An excellent op-ed from a senior at Yale University about traffic safety issues on the Ivy League campus.

Timothy Ellison's article focuses in part on the elimination of right turns on red (RTORs), a concept many other pedestrian-rich cities throughout the United States have adopted. Eliminating RTORs was a key recommendation in this year's Nelson/Nygaard gap analysis study of Downtown New Haven.

Among the comments that follow Ellison's op-ed:

- Yale students are constantly telling anyone who will listen how threatened they feel by reckless drivers, and yet nothing is ever done. Yale and New Haven, this is a life and death issue. Please take it more seriously!

- But I also agree that drivers in the city have gotten increasingly willing to drive through red lights, and when on a bike I am also aware of how crazy traffic and drivers have gotten. So its a complex problem. Traffic calming and more pedestrian friendly routes are for sure needed.

- On several occasions I've witnessed that a police officer ignoring red light violations, in particular when drivers ignore do-not-turn signs. Of course, drivers have every incentive to violate traffic laws when they don't have to fear the consequences.

- The situation on the streets around the campus, which were designed in the 1950s for high-volume auto traffic and never converted back into pedestrian-friendly streets, is completely unacceptable. Numerous students and Yale affiliates are injured or killed every year. Yale already pays tens of millions a year for security - they've done a great job increasing the feeling of security on campus late at night, and in terms of street crime, the campus is now the safest urban university in the United States.

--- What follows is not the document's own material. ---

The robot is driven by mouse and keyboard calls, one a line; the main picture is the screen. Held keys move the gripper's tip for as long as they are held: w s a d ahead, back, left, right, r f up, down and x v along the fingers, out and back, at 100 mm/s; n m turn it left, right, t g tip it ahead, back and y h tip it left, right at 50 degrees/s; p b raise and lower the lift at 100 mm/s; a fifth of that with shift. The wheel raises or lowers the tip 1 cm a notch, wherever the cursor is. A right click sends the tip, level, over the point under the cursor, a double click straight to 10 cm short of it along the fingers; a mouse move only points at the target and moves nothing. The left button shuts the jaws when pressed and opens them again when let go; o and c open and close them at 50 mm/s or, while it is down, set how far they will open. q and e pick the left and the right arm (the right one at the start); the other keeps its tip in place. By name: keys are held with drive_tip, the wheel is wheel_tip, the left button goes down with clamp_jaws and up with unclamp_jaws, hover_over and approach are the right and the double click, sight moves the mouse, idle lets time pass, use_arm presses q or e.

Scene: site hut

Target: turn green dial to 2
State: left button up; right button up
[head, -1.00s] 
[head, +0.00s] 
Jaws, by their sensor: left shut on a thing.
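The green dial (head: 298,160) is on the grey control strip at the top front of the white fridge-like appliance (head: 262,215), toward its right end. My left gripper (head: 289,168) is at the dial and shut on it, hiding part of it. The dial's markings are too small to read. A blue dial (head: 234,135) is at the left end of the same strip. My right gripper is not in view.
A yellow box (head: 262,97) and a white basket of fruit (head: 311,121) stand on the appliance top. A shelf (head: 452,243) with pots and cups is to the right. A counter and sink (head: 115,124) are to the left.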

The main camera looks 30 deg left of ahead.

Next, Yale needs to immediately 1) step up the traffic enforcement, 2) following the model of Cambridge, MA or any number of other cities, step up and commit to financing the reconstruction of safe crosswalks throughout the campus, as they have in the past in areas where students have been killed, and 3) publish and implement a bicycle and pedestrian master plan that makes the campus accessible for everyone, not just drivers.